Muso Soseki (1275-1351)

Excerpted from Sun at Midnight Poems and Sermons

There are countless schools of Zen and Buddhism, each offering their own entry into practice.  Koan practice or “just sitting” practice appeals to different people's sensibilities, but any practice can fall into extremes of spiritual “one-up-manship.”  The Blue Cliff Record  is a collection of encounters between a master and student that sound irrational, but the intent was to test a student's understanding.  The true study of koans today would necessitate a contemporary Zen master who could guide you and therefore, help avoid the pitfall of thinking you've attained something.

Students of all times have fallen into the trap of confusing the reading of teachings or  koans with  commentaries and thinking that they've finally “got it.”  And it is natural to want a foot hold into practice, a place to stand, a sense of knowing where you are in practice.  However, ironic as it sounds, that is really the last thing you really want.  

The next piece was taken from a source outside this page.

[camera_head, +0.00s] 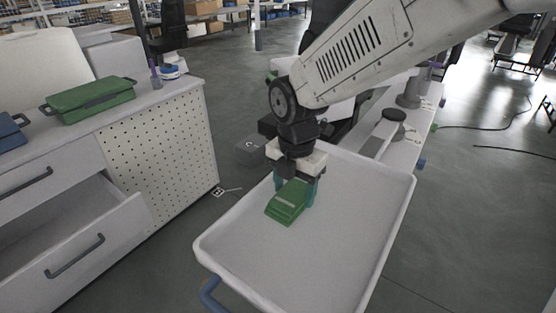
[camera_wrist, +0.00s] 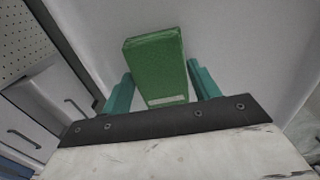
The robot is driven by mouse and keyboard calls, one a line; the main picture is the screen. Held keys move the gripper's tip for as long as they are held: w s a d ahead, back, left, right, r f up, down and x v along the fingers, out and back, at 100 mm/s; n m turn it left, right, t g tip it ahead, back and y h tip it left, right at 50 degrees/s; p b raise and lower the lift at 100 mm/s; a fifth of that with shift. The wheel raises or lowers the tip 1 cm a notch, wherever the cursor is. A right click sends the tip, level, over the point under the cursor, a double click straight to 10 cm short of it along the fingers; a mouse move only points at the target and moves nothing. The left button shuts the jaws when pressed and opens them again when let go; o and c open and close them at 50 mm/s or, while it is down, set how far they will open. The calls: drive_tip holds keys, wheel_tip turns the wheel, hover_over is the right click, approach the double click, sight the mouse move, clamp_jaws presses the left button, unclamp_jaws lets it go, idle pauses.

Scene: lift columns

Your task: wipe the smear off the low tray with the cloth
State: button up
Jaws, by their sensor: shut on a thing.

Even though few of us would be classified as genius, Yuan-wu's suggestions about how to proceed in a daily, practical way are very useful:

'If you are someone with great inborn genius there is no need to make a study of the old words and koans.  When you wake up in the morning make your mind clear and calm.  Whatever has to be done then, do it as well as you can.  Afterward, think it over carefully, and see what you have done and what it amounts to.  When you have done these things thoroughly you will find yourself right there in the monastery of purity and no-happening.'

Some of us are practical types and want clear guidance, and as the years progress, different aspects of teaching appeal to us more as our life experience deepens.  And for most of us there is still no problem reading koans, sutras, or contemporary Zen masters. They are all expedients and keeps our minds inclined to the Way.